The NCCE in a statement described the marriage as "illegal and unconstitutional."

The traditional marriage ceremony took place on March 30, 2024, which has caused public outrage, with many calling for the arrest of the 63-year-old Gborbu Wulomo who claimed the girl would not fulfil marital duties until she turns 18.

In a statement issued by the Chairman of NCCE, Kathleen Addy, dated April 2, 2024, the NCCE cited the Children's Act of 1998, emphasising that the minimum age for marriage is eighteen years, and no child should be forced into betrothal, dowry transactions, or marriage.

“The NCCE wishes to remind the Ga Traditional Council that the Children’s Act, Act 560 of 1998, Section 13, (1&2) provides that “The minimum age of marriage of whatever kind shall be eighteen years”, the statement said.

Despite claims by the Nungua Traditional Council that the union was voluntary, the NCCE questioned how a pre-teen minor could consent to such an arrangement.
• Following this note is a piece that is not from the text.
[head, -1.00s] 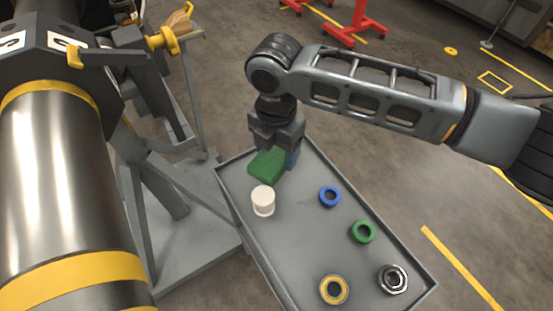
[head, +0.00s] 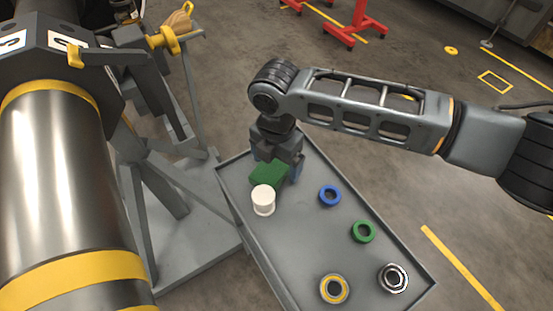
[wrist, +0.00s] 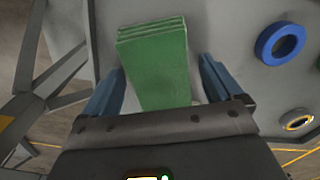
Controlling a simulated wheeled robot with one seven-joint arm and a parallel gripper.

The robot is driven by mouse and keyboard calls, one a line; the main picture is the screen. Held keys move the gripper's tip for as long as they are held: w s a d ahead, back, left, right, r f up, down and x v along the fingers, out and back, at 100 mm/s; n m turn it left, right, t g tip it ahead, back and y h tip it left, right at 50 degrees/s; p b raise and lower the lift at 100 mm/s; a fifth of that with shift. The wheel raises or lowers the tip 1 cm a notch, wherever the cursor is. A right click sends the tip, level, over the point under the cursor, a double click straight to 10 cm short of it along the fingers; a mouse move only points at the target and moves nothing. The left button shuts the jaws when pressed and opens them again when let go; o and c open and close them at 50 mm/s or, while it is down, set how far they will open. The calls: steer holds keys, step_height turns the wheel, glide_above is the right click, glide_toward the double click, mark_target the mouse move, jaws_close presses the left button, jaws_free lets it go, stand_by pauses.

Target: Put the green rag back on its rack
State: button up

While Ghana's Constitution encourages cultural practices, the NCCE urged the Traditional Council to review its practices under the laws and Constitution of Ghana, avoiding actions detrimental to Nungua's youth.

“The 1992 Constitution of Ghana recognises and even encourages Ghana’s many ethnic groups to practice and extol their culture. However, the Commission calls on the Nungua Traditional Council to note that the same 1992 Constitution, in Article 39 also states that “…… traditional practices which are injurious to the health and well-being of the person are abolished”, Ms Addy stated.

The Commission called for intervention from the National and Regional Houses of Chiefs, the Ministry of Gender, Children, and Social Protection, and the Department of Social Welfare to safeguard the child's best interests and eliminate child marriages from customary practices.